The Auditor-General at the time, Professor Edward Dua Agyeman was also asked to vacate his position on grounds that, he had reached 60 years. That decision was what actually motivated PC Ofori to go to the Supreme Court to seek interpretation as to whether or not, by the combined effect of Articles 70,71,144,145,146,187 and 287, the retiring age of the Auditor General is comparable and in part material to that of Justices of the Court of Appeal.

It is instructive to note further that, apart from the 1969 Constitution specifically article 135(13) which placed the retiring age of the AuDG at 60years, no Ghanaian Constitution has ever provided the retiring age of the Auditor General. Yet the NDC went ahead to hound Professor Edward Dua Agyeman on grounds of age.

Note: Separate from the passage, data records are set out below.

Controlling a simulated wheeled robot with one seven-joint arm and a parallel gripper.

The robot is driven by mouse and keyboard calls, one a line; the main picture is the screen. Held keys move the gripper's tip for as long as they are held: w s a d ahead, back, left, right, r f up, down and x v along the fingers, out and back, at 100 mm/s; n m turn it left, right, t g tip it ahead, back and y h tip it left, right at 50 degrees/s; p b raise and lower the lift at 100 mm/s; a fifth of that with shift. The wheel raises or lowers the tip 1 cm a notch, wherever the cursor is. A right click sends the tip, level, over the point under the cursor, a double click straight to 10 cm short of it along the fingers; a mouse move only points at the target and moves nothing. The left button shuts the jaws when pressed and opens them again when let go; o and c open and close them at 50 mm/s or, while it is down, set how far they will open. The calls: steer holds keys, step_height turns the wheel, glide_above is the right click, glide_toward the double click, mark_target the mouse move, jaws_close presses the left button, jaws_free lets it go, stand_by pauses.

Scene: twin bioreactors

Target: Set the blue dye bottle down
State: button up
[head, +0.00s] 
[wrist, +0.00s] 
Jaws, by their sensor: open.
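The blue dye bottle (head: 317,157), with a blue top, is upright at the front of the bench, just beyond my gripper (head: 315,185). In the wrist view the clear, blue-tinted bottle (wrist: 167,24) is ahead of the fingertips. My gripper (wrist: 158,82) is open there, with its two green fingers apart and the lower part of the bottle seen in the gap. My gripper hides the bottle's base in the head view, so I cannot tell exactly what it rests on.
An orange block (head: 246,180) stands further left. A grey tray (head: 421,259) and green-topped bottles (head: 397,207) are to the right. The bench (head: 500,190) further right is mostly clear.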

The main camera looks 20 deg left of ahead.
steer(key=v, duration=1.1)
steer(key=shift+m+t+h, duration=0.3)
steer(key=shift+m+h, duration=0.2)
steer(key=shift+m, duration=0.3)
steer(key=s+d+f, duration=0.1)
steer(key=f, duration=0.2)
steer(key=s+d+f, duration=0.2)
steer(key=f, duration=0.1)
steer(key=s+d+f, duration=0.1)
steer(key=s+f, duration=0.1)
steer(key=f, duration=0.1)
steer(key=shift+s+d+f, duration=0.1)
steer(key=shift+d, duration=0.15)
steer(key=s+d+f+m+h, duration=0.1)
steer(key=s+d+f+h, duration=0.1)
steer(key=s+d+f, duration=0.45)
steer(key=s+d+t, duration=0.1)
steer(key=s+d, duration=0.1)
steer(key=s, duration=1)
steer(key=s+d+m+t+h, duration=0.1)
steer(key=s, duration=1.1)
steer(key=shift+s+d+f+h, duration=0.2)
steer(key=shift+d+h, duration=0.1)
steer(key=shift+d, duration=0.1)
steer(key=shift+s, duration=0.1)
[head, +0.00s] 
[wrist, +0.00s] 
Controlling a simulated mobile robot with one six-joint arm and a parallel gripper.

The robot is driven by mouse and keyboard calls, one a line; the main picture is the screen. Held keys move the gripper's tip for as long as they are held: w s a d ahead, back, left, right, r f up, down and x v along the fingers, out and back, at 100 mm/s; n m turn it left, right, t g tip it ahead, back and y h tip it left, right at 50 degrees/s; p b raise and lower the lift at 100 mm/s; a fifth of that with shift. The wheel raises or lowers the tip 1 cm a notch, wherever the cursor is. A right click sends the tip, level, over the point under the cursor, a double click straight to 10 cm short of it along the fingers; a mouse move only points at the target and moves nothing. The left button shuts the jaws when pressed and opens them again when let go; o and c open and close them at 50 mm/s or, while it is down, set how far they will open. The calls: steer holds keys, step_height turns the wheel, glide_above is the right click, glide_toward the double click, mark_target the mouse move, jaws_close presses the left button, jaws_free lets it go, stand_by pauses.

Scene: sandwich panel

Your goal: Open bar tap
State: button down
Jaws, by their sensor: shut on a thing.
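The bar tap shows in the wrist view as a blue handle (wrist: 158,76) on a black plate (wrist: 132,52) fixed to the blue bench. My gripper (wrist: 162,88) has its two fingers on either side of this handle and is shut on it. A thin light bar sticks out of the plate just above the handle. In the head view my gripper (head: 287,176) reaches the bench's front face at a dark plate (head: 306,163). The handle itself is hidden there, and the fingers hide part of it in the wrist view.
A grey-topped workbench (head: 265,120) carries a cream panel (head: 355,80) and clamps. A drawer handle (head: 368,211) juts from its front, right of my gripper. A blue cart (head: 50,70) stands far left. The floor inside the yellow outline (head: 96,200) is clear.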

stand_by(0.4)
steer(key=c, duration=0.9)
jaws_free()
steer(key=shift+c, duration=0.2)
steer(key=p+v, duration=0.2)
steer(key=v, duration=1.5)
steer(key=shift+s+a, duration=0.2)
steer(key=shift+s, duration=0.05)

It shocks me to the core that, today, the very people who decided to open the flood gate in 2009 are those crying that same is being meted out to Mr Daniel Yaw Domelevo. What is so annoying is that according to them, Mr Domelevo is being lynched publicly by this government because of his fight against corruption.

When Professor Dua Agyeman was thrown out, they justified the said decision. They said Professor Mils had to do that because the man had reached 60years. Their logic is that, when it is Mr Daniel Yao Domelevo, he is being hounded but when it was Professor Dua Agyeman, Professor Mills was only applying Article 190 of the constitution of Ghana. This kind of warped logic can only be found in NDC.

What is good for the goose is equally good for the gander.